_Work instructions_
Go through the data below. List every line that holds the word "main".

[BEGIN Supplied information]

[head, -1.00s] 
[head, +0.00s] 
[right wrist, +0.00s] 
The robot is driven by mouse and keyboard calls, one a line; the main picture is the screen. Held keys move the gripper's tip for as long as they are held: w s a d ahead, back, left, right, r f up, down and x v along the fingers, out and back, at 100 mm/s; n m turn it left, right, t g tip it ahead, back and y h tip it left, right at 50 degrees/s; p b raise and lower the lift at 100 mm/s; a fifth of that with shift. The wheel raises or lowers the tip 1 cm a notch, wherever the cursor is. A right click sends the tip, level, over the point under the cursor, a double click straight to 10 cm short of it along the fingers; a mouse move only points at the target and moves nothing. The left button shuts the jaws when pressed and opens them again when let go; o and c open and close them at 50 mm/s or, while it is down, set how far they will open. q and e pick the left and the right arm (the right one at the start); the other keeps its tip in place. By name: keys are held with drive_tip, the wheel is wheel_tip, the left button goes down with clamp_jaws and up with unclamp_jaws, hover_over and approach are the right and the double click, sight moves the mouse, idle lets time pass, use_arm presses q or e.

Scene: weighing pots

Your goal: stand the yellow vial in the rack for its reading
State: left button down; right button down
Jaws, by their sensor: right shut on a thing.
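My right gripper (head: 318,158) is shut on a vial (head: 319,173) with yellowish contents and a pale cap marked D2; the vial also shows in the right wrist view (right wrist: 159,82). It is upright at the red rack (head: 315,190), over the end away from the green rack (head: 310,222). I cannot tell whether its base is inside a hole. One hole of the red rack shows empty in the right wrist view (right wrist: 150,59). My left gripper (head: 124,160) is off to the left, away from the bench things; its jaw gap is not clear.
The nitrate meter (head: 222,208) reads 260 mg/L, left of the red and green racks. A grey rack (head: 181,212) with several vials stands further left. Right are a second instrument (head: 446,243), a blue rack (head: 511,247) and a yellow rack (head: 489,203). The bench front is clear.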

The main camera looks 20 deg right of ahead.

[END Supplied information]

_Completed exercise_
The robot is driven by mouse and keyboard calls, one a line; the main picture is the screen. Held keys move the gripper's tip for as long as they are held: w s a d ahead, back, left, right, r f up, down and x v along the fingers, out and back, at 100 mm/s; n m turn it left, right, t g tip it ahead, back and y h tip it left, right at 50 degrees/s; p b raise and lower the lift at 100 mm/s; a fifth of that with shift. The wheel raises or lowers the tip 1 cm a notch, wherever the cursor is. A right click sends the tip, level, over the point under the cursor, a double click straight to 10 cm short of it along the fingers; a mouse move only points at the target and moves nothing. The left button shuts the jaws when pressed and opens them again when let go; o and c open and close them at 50 mm/s or, while it is down, set how far they will open. q and e pick the left and the right arm (the right one at the start); the other keeps its tip in place. By name: keys are held with drive_tip, the wheel is wheel_tip, the left button goes down with clamp_jaws and up with unclamp_jaws, hover_over and approach are the right and the double click, sight moves the mouse, idle lets time pass, use_arm presses q or e.
The main camera looks 20 deg right of ahead.

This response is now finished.